The discussion of the Nakba, now disputed and actually criminalized in Israel, is recounted in a number of memos and letters by various cabinet and Knesset members of Israel’s first government. As Arab village after village and Arab city after city were emptied and its inhabitants deported, it became clear that it was deliberate. While the American ambassador, James McDonald, argued for a return of the refugees, Ben-Gurion was “as hard as a rock” in his rejection of this. Moshe Sharett wrote: > The most spectacular event in the contemporary history of Palestine, in a way more spectacular than the creation of the Jewish state, is the wholesale evacuation of its Arab population. […] The opportunities opened up by the present reality for a lasting and radical solution of the most vexing problem of the Jewish state, are so far-reaching, as to take one’s breath away. The reversion to the status quo ante is unthinkable.

Josef Weitz, head of the Jewish National Fund, proposed measures designed to drive internally displaced refugees even farther into desolate areas: > They must be harassed continually.

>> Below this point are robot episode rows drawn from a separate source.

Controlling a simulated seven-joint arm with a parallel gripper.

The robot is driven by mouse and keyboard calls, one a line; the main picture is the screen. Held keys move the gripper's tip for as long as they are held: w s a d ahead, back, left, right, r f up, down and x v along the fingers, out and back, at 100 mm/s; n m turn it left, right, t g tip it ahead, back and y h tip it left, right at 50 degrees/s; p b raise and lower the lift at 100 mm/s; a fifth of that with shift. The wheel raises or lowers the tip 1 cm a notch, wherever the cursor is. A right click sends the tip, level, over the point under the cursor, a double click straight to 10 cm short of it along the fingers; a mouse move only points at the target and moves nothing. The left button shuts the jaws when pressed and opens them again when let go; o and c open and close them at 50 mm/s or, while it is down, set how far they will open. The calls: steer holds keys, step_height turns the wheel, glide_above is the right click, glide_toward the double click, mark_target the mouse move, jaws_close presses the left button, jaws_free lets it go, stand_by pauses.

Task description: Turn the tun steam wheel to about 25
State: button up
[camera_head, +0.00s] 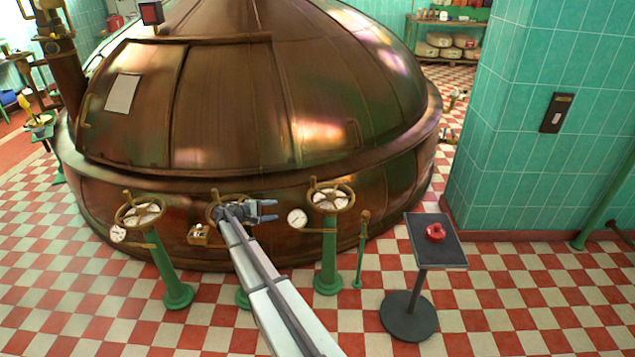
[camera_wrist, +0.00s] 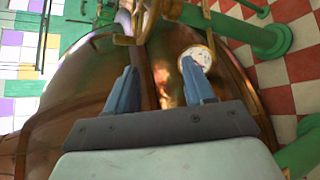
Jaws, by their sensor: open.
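Three brass handwheels on green pedestals stand along the front of the copper kettle (camera_head: 260,90): a left wheel (camera_head: 139,219), a middle wheel (camera_head: 212,209) and a right wheel (camera_head: 345,197). Labels are too small to read, so I cannot tell which is the tun steam wheel. My gripper (camera_head: 272,210) is open and empty. It points right, between the middle and right wheels, and my arm partly hides the middle one. In the wrist view my gripper (camera_wrist: 160,78) has its fingers apart, with brass wheel parts (camera_wrist: 145,22) beyond them at the top.
White dial gauges (camera_head: 297,218) sit by the wheels; one gauge (camera_wrist: 200,56) shows behind a finger in the wrist view. A black stand (camera_head: 436,245) with a red knob (camera_head: 435,232) is at the right, near a green tiled pillar (camera_head: 500,120). Checkered floor (camera_head: 540,300) lies open in front.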

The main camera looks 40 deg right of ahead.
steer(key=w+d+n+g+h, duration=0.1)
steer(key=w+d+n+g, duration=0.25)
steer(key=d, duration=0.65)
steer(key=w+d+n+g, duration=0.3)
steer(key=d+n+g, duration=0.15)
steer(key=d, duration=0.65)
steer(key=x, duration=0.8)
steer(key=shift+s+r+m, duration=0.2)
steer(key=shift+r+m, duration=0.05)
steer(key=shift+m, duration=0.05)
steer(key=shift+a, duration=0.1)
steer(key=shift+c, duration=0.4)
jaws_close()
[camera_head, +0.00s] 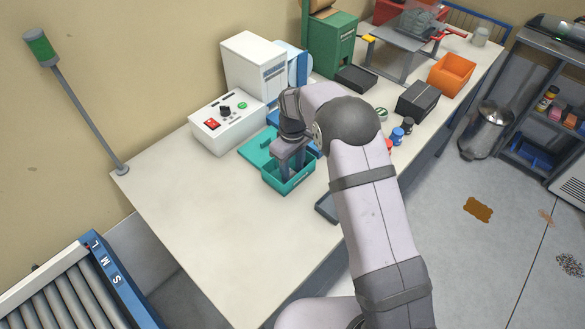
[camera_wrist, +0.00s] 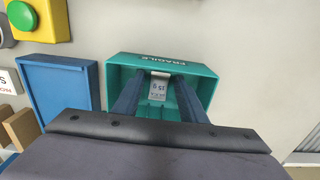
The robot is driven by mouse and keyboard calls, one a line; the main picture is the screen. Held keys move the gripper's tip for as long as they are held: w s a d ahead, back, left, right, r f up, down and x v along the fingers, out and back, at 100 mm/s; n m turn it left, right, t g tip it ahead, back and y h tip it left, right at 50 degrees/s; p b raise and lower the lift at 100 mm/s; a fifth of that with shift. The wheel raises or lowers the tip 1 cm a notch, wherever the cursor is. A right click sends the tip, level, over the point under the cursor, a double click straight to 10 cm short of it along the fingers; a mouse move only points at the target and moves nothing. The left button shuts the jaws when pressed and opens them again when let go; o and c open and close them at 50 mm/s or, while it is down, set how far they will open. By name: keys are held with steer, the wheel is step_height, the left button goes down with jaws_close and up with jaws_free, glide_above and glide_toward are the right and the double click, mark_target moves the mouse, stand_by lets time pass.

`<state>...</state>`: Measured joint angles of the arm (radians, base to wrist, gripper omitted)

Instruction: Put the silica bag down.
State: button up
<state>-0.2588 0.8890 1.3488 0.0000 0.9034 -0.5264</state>
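The silica bag (camera_wrist: 158,88) is a small white and grey packet with printed text, in the wrist view. It sits between the two fingertips of my gripper (camera_wrist: 160,86) and fills the gap between them. The fingers reach down into an open teal box (camera_wrist: 116,77) marked FRAGILE. In the head view my gripper (camera_head: 291,172) points down into the same teal box (camera_head: 287,188) on the table. The bag is hidden there, and whether it touches the box floor is not clear.
A teal lid-like panel (camera_head: 258,146) lies behind the box. A white control box (camera_head: 226,122) with buttons stands to the left. A blue tray (camera_wrist: 60,85) is beside the box in the wrist view. The table (camera_head: 215,220) is clear at the front left.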

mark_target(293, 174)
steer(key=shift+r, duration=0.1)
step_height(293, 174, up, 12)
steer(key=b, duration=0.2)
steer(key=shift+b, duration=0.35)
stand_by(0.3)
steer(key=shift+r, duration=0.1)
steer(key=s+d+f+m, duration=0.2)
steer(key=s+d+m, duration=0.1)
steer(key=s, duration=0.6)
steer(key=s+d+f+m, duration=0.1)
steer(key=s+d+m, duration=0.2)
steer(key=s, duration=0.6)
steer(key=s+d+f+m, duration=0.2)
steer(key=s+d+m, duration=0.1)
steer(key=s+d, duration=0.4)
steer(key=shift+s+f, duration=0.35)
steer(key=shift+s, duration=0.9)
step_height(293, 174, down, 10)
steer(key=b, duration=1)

1949 recounts the stories of the aliyot of Yemenite and Polish olim. Yemenites were regarded as savages and were subjected to horrendous conditions in the resettlement camps in Israel. Polish immigrants, by contrast, were put up in hotels.

The Kulturkampf between religious and secular worlds in Israel occupies a large portion of Segev’s book, particularly in the story of the Israeli school systems(s). Censorship, laws, agrarian policy, immigration, defense, housing, settlements – any topic the first Knesset ever discussed – is mentioned in this very readable, exceptionally interesting book.